Civil servants have told the review body that metropolitan authorities will receive, on average, just a 3.5 per cent rise for education.

This cash has to cover teachers’ salaries, other pay and price rises, increased contributions to the Standards Fund and additional pupil numbers. Some 58 councils will get less than a 4 per cent increase next year and there are eight other councils with rises below 3 per cent, all of which are in inner-city areas.

London, which now employs 4,000 supply teachers a day, would be in a better position, said the Department for Education and Employment.
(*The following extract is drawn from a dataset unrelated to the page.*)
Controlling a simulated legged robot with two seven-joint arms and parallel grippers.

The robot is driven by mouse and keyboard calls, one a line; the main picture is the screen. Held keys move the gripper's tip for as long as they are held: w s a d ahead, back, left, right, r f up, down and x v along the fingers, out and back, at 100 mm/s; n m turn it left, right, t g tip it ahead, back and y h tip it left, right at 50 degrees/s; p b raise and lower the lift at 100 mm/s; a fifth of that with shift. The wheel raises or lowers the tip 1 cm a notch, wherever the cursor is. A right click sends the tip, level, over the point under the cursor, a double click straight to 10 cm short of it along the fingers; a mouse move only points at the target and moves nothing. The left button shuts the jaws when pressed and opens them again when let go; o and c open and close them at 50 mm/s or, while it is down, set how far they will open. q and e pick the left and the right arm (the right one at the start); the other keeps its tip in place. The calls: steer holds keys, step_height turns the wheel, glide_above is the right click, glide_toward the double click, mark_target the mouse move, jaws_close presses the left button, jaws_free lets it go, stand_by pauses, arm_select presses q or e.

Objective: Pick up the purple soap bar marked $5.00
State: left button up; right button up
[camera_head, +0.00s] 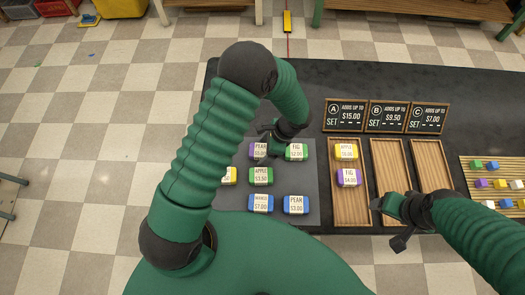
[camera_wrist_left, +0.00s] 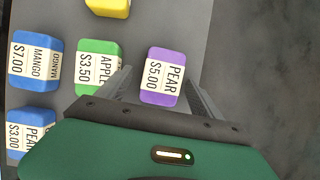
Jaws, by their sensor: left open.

But some authorities in the capital would undoubtedly feel the squeeze.

In a joint submission to the review body, the classroom-based unions affiliated to the TUC warn that problems of teacher shortage are deep-seated.

Figures published this week show applications to postgraduae teacher-training courses are down 11.3 per cent for secondary and 7.4 per cent for primary, compared to the same time last year.

Secondary shortage subjects remain in crisis, with maths applications down nearly a third, French down a fifth and German down 36.8 per cent.

A month ago, the Government claimed applications to teacher training had increased by 25 per cent on November 1999. Figures for December 2000 show a drop of more than 8 per cent on the previous year.

John Dunford, general secretary of the Secondary Heads Association, said: “We need fewer initiatives and more pay if we are to turn around the continuing failure to meet recruitment targets.”

An announcement on next year’s rise for nurses - another shortage profession - is due before Christmas. They are widely expected to get bigger rises than teachers.

This year 58 per cent of teachers applied to cross the pay threshold with its promise of a pound;2,000 rise and a place on a performance-related salary scale of up to pound;30,000.

The highest proportion, 74 per cent, was from Mr Blunkett’s old stamping ground, Sheffield. The lowest was in the London borough of Newham, at just 35 per cent.

The NASUWT, National Union of Teachers, Association of Teachers and Lecturers and the Welsh teachers’ union, UCAC, believe that money for the post-threshold pay spine should go directly to schools rather than to local authorities.